Java and Azure

The Announcement

Microsoft recently announced a partnership with Oracle which brings a number of Oracle technologies to the Windows Azure cloud.

In short, they announced:

  • Hyper-V (i.e. the virtualisation technology underpinning Azure) is now certified to run Oracle software.
  • Virtual Machine images will be available with the Oracle Database, and Weblogic preconfigured.
  • Properly licensed and supported Java on Azure.

Items 1 & 2 I’m not that excited about, but it’s item 3 which is interesting.

The current state of Java on Azure

Microsoft have supported Java on Windows Azure since the start. There’s an SDK and tooling built into Eclipse.

However, Microsoft haven’t been able to install Java, you’ve had to do that yourself. This has meant that the package you deploy to Azure has had to contain the Java installer, any frameworks and web servers you need, as well as your application code. This makes the package too large to work with, in some cases too large to even upload. It certainly slows down application updates.

Utilities such as AzureRunMe have helped bridge this gap, by splitting your package into separate zip files in blob storage which are only downloaded when required. However, ultimately you have to do more work to get Java running, and it takes longer to spin machines up.

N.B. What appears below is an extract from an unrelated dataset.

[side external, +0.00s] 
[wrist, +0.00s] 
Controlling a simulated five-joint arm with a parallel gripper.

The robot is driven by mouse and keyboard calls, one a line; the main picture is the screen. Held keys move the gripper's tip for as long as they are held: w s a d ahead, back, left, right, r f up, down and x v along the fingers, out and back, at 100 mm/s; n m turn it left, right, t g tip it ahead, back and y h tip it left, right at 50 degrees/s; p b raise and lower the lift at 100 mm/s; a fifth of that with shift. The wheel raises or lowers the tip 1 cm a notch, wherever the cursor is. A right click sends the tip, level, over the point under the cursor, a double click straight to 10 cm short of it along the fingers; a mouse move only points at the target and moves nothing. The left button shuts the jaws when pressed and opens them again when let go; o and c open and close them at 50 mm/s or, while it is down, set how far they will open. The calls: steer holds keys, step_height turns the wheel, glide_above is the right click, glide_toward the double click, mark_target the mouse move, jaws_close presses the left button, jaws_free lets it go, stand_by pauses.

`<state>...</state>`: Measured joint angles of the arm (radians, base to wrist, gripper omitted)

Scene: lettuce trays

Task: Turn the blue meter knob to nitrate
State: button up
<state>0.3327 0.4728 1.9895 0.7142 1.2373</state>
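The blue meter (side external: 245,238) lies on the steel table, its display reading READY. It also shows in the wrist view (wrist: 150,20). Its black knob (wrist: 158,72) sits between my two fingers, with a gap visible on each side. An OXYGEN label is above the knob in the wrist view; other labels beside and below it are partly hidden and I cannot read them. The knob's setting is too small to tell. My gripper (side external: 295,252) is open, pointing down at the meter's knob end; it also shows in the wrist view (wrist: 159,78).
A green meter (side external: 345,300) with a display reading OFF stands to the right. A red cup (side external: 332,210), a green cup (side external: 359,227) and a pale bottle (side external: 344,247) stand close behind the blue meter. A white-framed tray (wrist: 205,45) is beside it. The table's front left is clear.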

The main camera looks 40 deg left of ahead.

Having said that, Java applications work surprisingly well in Azure. Applications are coded against the JVM, rather than the operating system and make relatively few assumptions about the environment. They also tend to use ORMs (like Hibernate) giving you a simple database schema which is easy to port to Windows Azure SQL Database.

I often find that Java applications are quicker to get running in Azure than similar .NET apps.


When we talk about Java here, we’re really talking about the Java Virtual Machine (JVM), the runtime which hosts Java applications.

Java is just one of the languages supported by the JVM, there has recently been a small explosion in language options on the JVM, including:

  • Clojure
  • Scala
  • Groovy
  • Jython
  • JRuby
  • Kotlin

…to name just a few.

What does this mean for the future?

I haven’t got any special knowledge here, but there are few things Microsoft could do now:

  1. Provide a ‘Java’ role in Cloud Services. This would have Java and (optionally) Tomcat pre-installed, making deployment of Java applications faster and easier.
  2. Enable the JVM as a hosting option on Windows Azure Websites (alongside Python, .NET, PHP and Node.js).
  3. JVM support gives you Ruby (using JRuby). There’s already a Ruby SDK for Azure, and JRuby seems to be the fastest Ruby runtime (AFAIK). This is potentially true for this long list of languages too.
  4. This is probably good news for Hadoop on Azure.
  5. Enterprise Java developers should certainly take note. The capabilities of the Azure Service Bus, coupled with competent PaaS and IaaS offerings and the low-cost SQL Database, make Azure an attractive option.

Hold On, Load balancing…

Java web applications (in my experience) often hold large object graphs in memory, as state stored against each user session. This means that sticky sessions are required, and the Azure load balancer in Cloud Services is round-robin (sort of). Sticky sessions aren’t very cloud friendly, but it’s difficult to make legacy application stateless.

Whilst there are ways to work around this, they all rely on ‘un-balancing’ the load balancer, and will frequently add network hops and overhead to the processing of each request. We need to be able to select a load balancing strategy on endpoints configured in Azure (i.e. round robin/sticky/performance based decision).

As a side note, the load balancing strategy for Windows Azure Websites is sticky.


Better support for Java on the Microsoft cloud goes well beyond one language, and unlocks a number of possibilities, such as better support for Ruby and Hadoop for example.

Load balancing is one pain point, but something we know they can fix in the platform.

Azure remains an exciting place for everyone from the smallest startup, to the largest enterprise.